Il Consiglio di Stato

in sede giurisdizionale (Sezione Quarta)

ha pronunciato la presente

SENTENZA

sul ricorso numero di registro generale 9936 del 2006, proposto da: 
Parrocchia dei Ss.Marco e Michele in Magliano, rappresentato e difeso dall'avv. Giovanni Lauricella, con domicilio eletto presso Maria Teresa Barbantini in Roma, viale Giulio Cesare, 14;

contro

Comune di Forli', Soprintendenza Beni Architettonici e Paesaggio Ravenna; Ministero Per i Beni e Le Attivita' Culturali, rappresentato e difeso per legge dall'Avvocatura, domiciliata in Roma, via dei Portoghesi, 12;

per la riforma

della sentenza del T.A.R. EMILIA-ROMAGNA - BOLOGNA: SEZIONE I n. 00988/2006, resa tra le parti, concernente diniego concessione edilizia in sanatoria



Visti il ricorso in appello e i relativi allegati;

Visto l'atto di costituzione in giudizio di Ministero Per i Beni e Le Attivita' Culturali;

Viste le memorie difensive;

Visti tutti gli atti della causa;

Relatore nell'udienza pubblica del giorno 28 maggio 2013 il Cons. Raffaele Potenza e uditi per le parti gli avvocati Giovanni Lauricella e l'avvocato dello Stato Antonio Grumetto;

Ritenuto e considerato in fatto e diritto quanto segue.



FATTO

Con ricorso al TAR dell’Emilia Romagna, la Parrocchia S.S. Marco e Michele di Magliano, in Comune di Forlì, chiedeva l’annullamento dei seguenti atti :

- il parere negativo (13 ottobre 2003, n. 12814), espresso dalla Soprintendenza per i beni architettonici ed il paesaggio di Ravenna, sulla condonabilità di manufatti abusivi (deposito attrezzi, autorimessa e tettoia) ;

- la nota 30 dicembre 2003 del Comune di Forlì, Servizio Urbanistica ed Edilizia, recante diniego della domanda di concessione in sanatoria relativamente alla costruzione di due manufatti destinati a deposito attrezzi ed autorimessa;

- i conseguenti dinieghi di sanatoria, resi dal Comune di Forlì il 30 dicembre 2003 e il 13 febbraio 2004.
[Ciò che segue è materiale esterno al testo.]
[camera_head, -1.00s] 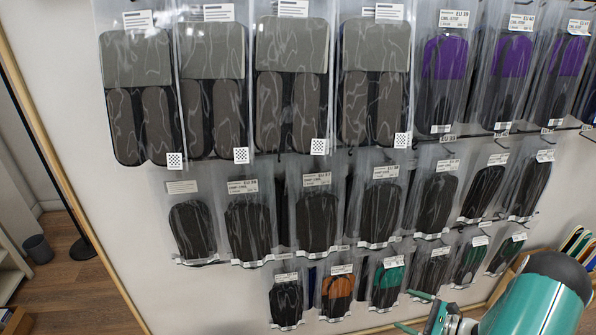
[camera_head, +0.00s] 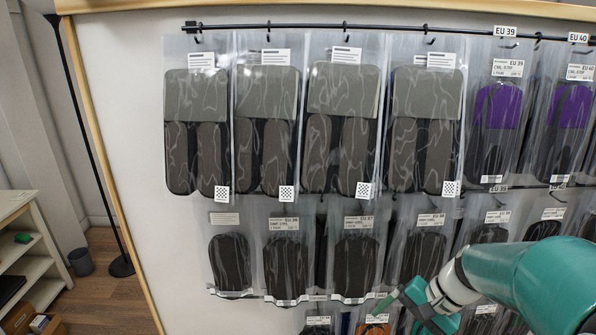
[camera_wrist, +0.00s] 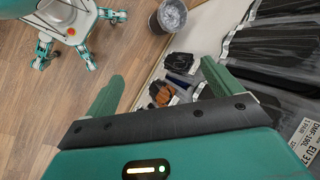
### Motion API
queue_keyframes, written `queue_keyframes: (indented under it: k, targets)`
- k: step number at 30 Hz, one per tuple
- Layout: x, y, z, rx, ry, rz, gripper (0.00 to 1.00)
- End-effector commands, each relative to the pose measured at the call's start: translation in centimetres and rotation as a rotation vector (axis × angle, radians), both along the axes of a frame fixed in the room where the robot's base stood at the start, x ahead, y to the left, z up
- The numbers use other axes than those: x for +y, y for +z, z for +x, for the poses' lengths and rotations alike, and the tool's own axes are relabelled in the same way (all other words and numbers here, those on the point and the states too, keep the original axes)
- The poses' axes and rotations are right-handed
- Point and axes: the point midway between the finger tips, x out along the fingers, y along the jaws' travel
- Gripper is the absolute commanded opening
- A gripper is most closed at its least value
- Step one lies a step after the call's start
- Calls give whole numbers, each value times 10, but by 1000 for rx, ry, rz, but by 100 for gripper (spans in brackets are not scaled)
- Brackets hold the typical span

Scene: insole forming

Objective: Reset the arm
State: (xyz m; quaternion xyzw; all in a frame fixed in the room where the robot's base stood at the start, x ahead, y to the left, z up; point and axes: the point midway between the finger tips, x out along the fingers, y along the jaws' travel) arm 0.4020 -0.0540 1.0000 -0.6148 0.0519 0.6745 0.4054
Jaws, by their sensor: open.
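My gripper (camera_wrist: 160,92) shows in the wrist view with its two green fingers spread apart and nothing between them. Beyond the gap lie the wooden floor and the lower bags of the display. In the head view my gripper (camera_head: 410,302) is at the lower right, in front of the lower rows of hanging insole bags. My teal arm enters from the right edge. The fingertips are small there and partly hidden by the arm. I cannot tell whether they touch any bag.
A wood-framed board carries rows of bagged insoles, grey ones (camera_head: 270,130) above and black ones (camera_head: 355,265) below. A bin (camera_head: 81,262), a dark pole (camera_head: 85,130) and a white shelf (camera_head: 25,250) stand at the left. Open floor (camera_wrist: 50,115) shows in the wrist view.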

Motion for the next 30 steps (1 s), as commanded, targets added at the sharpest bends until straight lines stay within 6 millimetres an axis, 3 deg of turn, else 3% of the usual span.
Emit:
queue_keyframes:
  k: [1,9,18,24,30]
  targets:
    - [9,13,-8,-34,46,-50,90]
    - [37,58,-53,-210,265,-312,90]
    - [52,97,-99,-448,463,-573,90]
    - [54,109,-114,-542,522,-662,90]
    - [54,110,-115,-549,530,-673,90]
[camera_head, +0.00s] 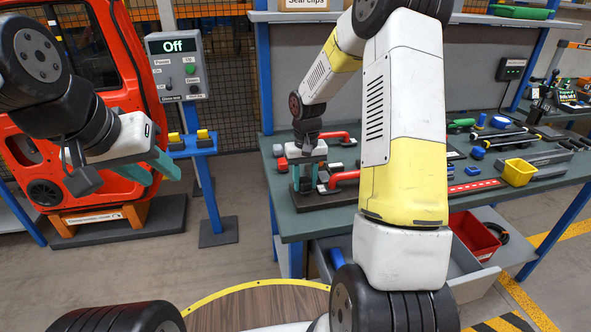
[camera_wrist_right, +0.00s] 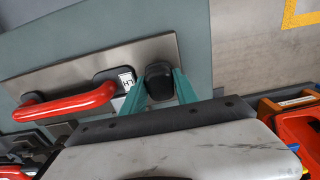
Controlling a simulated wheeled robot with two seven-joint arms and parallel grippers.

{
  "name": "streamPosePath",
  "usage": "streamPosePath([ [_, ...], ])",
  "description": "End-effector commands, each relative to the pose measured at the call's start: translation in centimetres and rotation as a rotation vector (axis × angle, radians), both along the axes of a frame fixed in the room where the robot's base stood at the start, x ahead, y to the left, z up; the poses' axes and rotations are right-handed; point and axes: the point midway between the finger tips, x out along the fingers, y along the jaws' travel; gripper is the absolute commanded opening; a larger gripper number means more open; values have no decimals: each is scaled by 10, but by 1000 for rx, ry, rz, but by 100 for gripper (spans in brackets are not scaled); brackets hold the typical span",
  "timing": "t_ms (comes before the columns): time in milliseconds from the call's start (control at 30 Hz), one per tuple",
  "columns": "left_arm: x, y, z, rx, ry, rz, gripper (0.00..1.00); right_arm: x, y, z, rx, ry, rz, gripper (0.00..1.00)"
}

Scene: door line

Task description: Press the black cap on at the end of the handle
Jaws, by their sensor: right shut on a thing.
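The red handle (camera_wrist_right: 68,104) with black ends lies on a metal plate (camera_wrist_right: 60,80) in the right wrist view. A small white label (camera_wrist_right: 126,79) is at its right end. The black cap (camera_wrist_right: 158,78) is just right of that end, between the teal fingers of my right gripper (camera_wrist_right: 159,90), which is shut on it. Whether the cap touches the handle is unclear. In the head view my right gripper (camera_head: 305,183) points down at the bench's left end, beside a red handle (camera_head: 344,179). My left gripper (camera_head: 151,174) is open and empty, away from the bench.
A red bin (camera_head: 474,236) sits below. At left stand a red door (camera_head: 35,135) and a post with a panel reading "Off" (camera_head: 179,66).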

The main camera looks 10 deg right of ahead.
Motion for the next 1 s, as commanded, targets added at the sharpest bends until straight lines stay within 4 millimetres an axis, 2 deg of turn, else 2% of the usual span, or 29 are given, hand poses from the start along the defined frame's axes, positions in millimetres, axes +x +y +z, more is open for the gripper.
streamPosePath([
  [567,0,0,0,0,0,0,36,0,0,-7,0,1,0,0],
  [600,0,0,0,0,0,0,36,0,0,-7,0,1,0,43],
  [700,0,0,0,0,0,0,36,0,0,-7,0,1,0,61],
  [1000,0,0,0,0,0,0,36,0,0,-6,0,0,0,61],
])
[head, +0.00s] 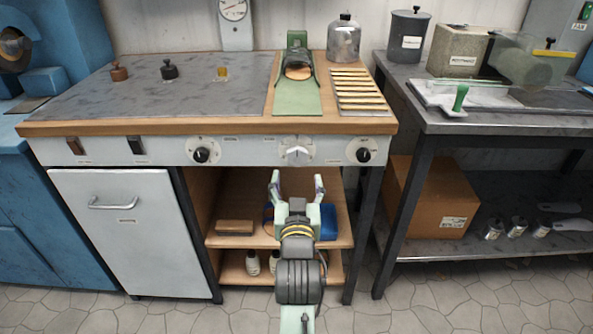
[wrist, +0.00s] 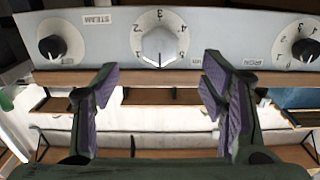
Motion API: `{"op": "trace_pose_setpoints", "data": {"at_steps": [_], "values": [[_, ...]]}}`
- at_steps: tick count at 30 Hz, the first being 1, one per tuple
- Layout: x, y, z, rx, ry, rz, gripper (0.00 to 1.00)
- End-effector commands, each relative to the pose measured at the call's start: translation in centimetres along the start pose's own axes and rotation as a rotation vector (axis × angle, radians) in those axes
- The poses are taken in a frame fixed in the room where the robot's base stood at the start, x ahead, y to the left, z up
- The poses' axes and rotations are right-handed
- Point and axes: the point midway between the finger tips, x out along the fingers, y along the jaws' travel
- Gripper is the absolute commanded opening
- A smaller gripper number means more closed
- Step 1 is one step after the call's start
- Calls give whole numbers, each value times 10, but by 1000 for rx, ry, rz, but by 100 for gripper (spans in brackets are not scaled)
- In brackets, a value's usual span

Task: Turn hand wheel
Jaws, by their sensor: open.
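No part is clearly marked as a hand wheel. A pale round knob (head: 297,153) with a numbered dial sits in the middle of the bench's front panel. In the wrist view the same pale knob (wrist: 160,47) is upside down, just beyond and between my fingers. My gripper (head: 297,182) is open and empty, in front of and a little below this knob, not touching it. In the wrist view both purple-padded fingers of my gripper (wrist: 160,85) are spread wide. A dark round part (head: 12,40) shows on the blue machine at the far left, partly cut off.
Dark knobs flank the pale one, one left (head: 201,154) and one right (head: 364,154). An open shelf (head: 225,240) lies below the panel. A green sandal jig (head: 297,95) and a metal canister (head: 343,40) stand on the bench. A steel table (head: 480,125) stands right.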

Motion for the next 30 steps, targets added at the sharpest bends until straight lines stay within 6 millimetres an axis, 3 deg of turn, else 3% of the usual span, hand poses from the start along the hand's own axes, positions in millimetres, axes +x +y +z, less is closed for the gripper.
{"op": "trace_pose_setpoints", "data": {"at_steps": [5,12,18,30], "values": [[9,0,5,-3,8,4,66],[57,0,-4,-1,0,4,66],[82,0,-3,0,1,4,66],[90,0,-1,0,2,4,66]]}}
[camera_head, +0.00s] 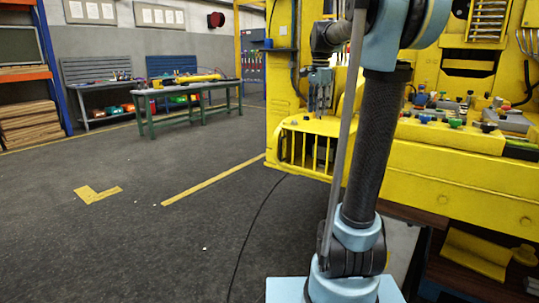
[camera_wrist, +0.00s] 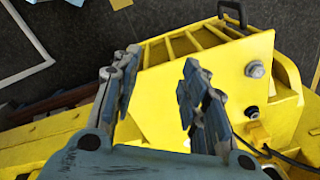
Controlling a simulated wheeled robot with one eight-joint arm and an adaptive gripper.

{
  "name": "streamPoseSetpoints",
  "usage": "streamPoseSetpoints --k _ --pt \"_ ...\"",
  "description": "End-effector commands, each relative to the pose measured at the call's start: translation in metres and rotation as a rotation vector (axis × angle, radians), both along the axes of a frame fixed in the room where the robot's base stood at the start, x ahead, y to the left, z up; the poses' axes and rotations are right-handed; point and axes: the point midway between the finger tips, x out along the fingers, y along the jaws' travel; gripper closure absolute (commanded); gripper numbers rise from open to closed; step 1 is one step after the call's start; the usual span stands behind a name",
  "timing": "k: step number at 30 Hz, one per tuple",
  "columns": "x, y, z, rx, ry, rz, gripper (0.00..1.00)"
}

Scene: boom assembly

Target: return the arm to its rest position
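My arm rises in the right half of the head view, with a dark tube link between pale blue joints. It bends over at the top, and my gripper (camera_head: 320,90) hangs fingers down in front of the yellow machine (camera_head: 285,75). In the wrist view my gripper (camera_wrist: 156,70) has its two fingers apart with nothing between them. The yellow machine's body (camera_wrist: 158,105) shows behind the gap. I cannot tell whether the fingertips touch it.
The yellow machine's grille (camera_head: 308,150) lies below my gripper. Small coloured parts (camera_head: 455,121) sit on its ledge at the right. A green workbench (camera_head: 190,92) stands at the back. Shelving with wood (camera_head: 28,125) is far left. The floor (camera_head: 130,235) at left is mostly clear, with a dark cable.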

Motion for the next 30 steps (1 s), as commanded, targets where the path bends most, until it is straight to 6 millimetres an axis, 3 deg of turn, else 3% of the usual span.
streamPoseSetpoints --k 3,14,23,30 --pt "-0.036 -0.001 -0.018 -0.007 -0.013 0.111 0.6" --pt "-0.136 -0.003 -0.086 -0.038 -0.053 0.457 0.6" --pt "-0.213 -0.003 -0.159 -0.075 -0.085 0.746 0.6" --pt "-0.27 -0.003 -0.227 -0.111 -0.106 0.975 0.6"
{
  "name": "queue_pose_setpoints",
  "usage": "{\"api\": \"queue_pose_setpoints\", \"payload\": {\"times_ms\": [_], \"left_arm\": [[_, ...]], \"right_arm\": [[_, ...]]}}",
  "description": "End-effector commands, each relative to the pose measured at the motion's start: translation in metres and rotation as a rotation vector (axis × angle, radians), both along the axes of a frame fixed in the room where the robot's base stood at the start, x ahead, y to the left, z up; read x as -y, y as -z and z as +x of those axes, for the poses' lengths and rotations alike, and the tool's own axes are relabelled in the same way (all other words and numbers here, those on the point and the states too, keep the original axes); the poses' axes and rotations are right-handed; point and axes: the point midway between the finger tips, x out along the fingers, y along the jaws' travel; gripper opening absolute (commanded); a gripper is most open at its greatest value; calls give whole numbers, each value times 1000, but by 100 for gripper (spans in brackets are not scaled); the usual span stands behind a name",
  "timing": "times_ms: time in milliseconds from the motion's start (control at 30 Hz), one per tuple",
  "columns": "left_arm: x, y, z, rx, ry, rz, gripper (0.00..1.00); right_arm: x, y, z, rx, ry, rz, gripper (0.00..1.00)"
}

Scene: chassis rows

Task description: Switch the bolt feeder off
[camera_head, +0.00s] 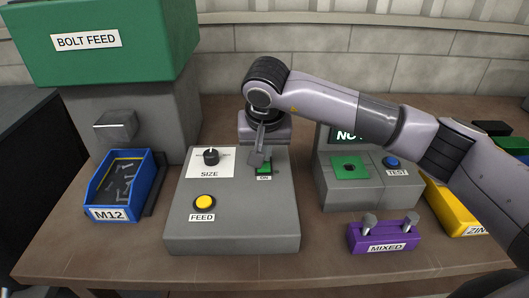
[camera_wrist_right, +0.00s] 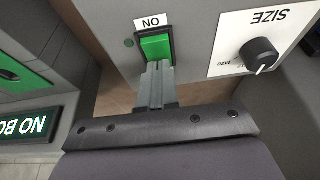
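The bolt feeder has a green hopper (camera_head: 100,42) marked BOLT FEED at the back left. Its grey control box (camera_head: 235,232) stands in front and carries a green rocker switch (camera_head: 265,168) with an ON label. The switch also shows in the right wrist view (camera_wrist_right: 156,44), lit green in a dark frame. My right gripper (camera_head: 257,160) points down at the switch, its fingers together and empty. In the right wrist view its fingertips (camera_wrist_right: 159,64) are at the switch's edge on the side away from the label; I cannot tell if they touch. My left gripper is not in view.
The control box also has a black SIZE knob (camera_head: 211,156) and a yellow FEED button (camera_head: 205,202). A blue M12 bin (camera_head: 121,188) with bolts stands left. A grey tester (camera_head: 352,192), a purple MIXED holder (camera_head: 383,237) and a yellow bin (camera_head: 455,210) stand right.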

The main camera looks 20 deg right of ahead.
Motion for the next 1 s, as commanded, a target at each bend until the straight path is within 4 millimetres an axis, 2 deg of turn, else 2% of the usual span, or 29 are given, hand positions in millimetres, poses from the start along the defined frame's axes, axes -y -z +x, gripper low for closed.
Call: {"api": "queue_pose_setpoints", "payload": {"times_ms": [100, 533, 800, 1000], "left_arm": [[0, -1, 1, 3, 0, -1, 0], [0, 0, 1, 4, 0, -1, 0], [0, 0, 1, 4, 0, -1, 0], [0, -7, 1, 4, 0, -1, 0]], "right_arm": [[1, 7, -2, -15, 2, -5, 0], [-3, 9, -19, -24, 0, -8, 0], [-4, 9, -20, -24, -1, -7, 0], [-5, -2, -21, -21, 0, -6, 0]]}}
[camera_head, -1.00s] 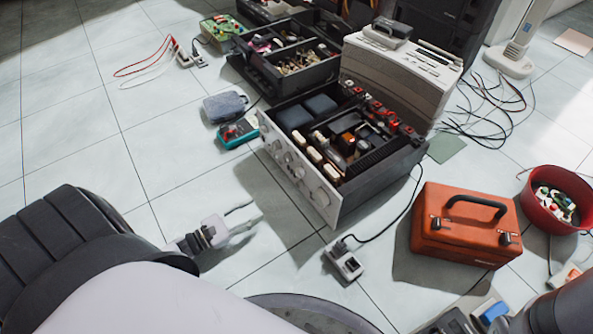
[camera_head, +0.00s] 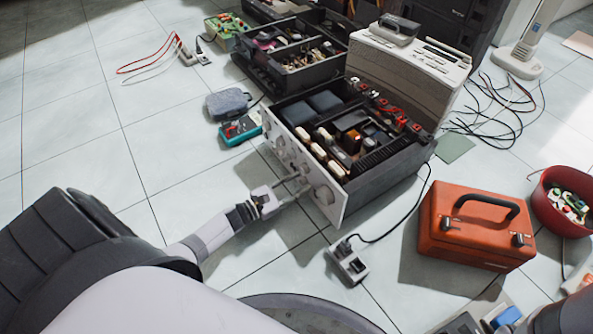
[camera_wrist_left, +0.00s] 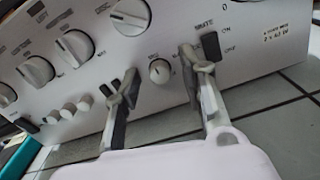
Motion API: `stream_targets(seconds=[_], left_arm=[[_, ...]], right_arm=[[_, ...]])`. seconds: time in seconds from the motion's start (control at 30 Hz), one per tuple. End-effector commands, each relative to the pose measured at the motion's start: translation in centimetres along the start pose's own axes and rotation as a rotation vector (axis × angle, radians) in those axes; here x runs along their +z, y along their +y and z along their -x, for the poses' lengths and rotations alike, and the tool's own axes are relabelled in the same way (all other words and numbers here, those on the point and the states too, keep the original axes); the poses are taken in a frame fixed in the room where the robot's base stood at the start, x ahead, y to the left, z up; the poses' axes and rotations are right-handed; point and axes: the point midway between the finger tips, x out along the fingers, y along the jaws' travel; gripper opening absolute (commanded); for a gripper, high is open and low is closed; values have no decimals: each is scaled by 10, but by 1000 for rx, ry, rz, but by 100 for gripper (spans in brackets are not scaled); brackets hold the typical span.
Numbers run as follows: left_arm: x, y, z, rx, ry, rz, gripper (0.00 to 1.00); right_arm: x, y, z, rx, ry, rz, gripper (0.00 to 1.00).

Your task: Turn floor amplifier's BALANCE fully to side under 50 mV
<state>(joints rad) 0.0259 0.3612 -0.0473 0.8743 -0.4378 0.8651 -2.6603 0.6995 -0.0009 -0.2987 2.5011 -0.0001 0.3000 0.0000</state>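The amplifier (camera_head: 385,175) sits on the floor with its top open and its silver front facing lower left. My left gripper (camera_head: 298,185) is at the right part of that front. In the left wrist view its two fingers stand apart, with a small round knob (camera_wrist_left: 160,71) between them and nothing visibly clamped. A larger knob (camera_wrist_left: 130,15) is above, and a dark MUTE switch (camera_wrist_left: 210,46) is by the right finger. The knob's label is not readable. A teal multimeter (camera_head: 241,128) lies left of the amplifier; its reading is too small to tell. My right gripper does not show.
An orange toolbox (camera_head: 475,235) and a red bowl (camera_head: 562,205) stand to the right. A power strip (camera_head: 347,262) with a cord lies below the amplifier. A grey pouch (camera_head: 227,104) lies near the multimeter.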

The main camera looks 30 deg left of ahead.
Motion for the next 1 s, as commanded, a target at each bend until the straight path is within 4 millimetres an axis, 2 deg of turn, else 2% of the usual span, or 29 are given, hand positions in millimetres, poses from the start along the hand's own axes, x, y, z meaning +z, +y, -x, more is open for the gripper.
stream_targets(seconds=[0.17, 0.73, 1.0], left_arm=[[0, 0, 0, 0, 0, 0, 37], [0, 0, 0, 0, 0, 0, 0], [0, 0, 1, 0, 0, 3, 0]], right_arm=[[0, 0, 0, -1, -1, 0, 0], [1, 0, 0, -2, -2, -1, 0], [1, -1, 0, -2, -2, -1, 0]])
Con la sentenza epigrafata il Tribunale amministrativo ha respinto il ricorso .

Di qui l’appello proposto dalla cennata Parrocchia , affidato ai motivi trattati nel prosieguo dalla presente decisione.

Si è costituito nel giudizio il Ministero dei beni culturali, resistendo al gravame.

Alla pubblica udienza del 28 maggio 2013 il ricorso è stato discusso e trattenuto in decisione.

DIRITTO

La controversia sottoposta alla Sezione verte sulla legittimità dei provvedimenti in epigrafe specificati ed in forza dei quali è stato negato il condono (chiesto ai sensi della legge n.721/1994) e disposta la demolizione, di opere edilizie (consistenti in deposito attrezzi, autorimessa e tettoia) afferenti ad una chiesa, vincolata ai sensi del decreto n.490/1999. .

1.- Nel primo ordine di censure, l’appellante sostiene che la sentenza impugnata sarebbe incorsa nel vizio di ultrapetizione (art.112 c.p.c), avendo motivato la decisione su argomentazioni ultronee rispetto a quelle prospettate dalle parti, pronunziandosi su una domanda non proposta quale l’accertamento della destinazione d’uso delle opere oggetto di condono. Tale indagine sarebbe del tutto preclusa al giudicante posto che la destinazione dei luoghi all’esercizio del culto non è controversa. La censura è infondata.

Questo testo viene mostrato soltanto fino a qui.